PROVIDED MATERIAL:

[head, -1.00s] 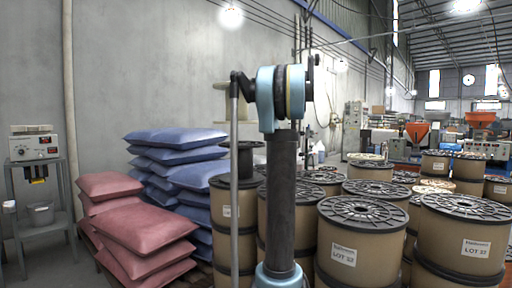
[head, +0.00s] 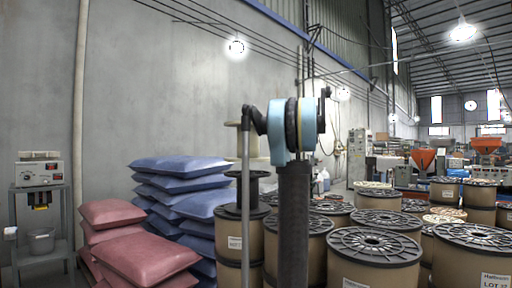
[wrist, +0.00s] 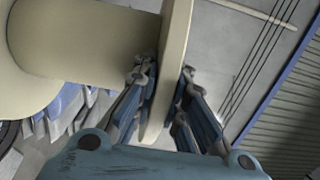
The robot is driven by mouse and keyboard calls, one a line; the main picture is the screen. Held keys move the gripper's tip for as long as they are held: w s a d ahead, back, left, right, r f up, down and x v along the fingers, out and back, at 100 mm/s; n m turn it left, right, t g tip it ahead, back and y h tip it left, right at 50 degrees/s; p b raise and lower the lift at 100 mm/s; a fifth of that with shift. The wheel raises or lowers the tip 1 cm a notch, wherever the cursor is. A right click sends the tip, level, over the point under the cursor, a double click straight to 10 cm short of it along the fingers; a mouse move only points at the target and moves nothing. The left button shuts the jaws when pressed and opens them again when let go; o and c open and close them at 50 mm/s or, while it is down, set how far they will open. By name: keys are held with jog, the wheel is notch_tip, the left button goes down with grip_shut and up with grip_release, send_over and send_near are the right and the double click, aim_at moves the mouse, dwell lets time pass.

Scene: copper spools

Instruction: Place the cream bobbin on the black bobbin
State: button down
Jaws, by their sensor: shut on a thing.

TO BE DONE: Reproduce all of the material exactly, apart from the pictures.

COMPLETED TASK:
[head, -1.00s] 
[head, +0.00s] 
[wrist, +0.00s] 
The robot is driven by mouse and keyboard calls, one a line; the main picture is the screen. Held keys move the gripper's tip for as long as they are held: w s a d ahead, back, left, right, r f up, down and x v along the fingers, out and back, at 100 mm/s; n m turn it left, right, t g tip it ahead, back and y h tip it left, right at 50 degrees/s; p b raise and lower the lift at 100 mm/s; a fifth of that with shift. The wheel raises or lowers the tip 1 cm a notch, wherever the cursor is. A right click sends the tip, level, over the point under the cursor, a double click straight to 10 cm short of it along the fingers; a mouse move only points at the target and moves nothing. The left button shuts the jaws when pressed and opens them again when let go; o and c open and close them at 50 mm/s or, while it is down, set how far they will open. By name: keys are held with jog, the wheel is notch_tip, the left button goes down with grip_shut and up with grip_release, send_over and send_near are the right and the double click, aim_at moves the mouse, dwell lets time pass.

Scene: copper spools

Instruction: Place the cream bobbin on the black bobbin
State: button down
Jaws, by their sensor: shut on a thing.

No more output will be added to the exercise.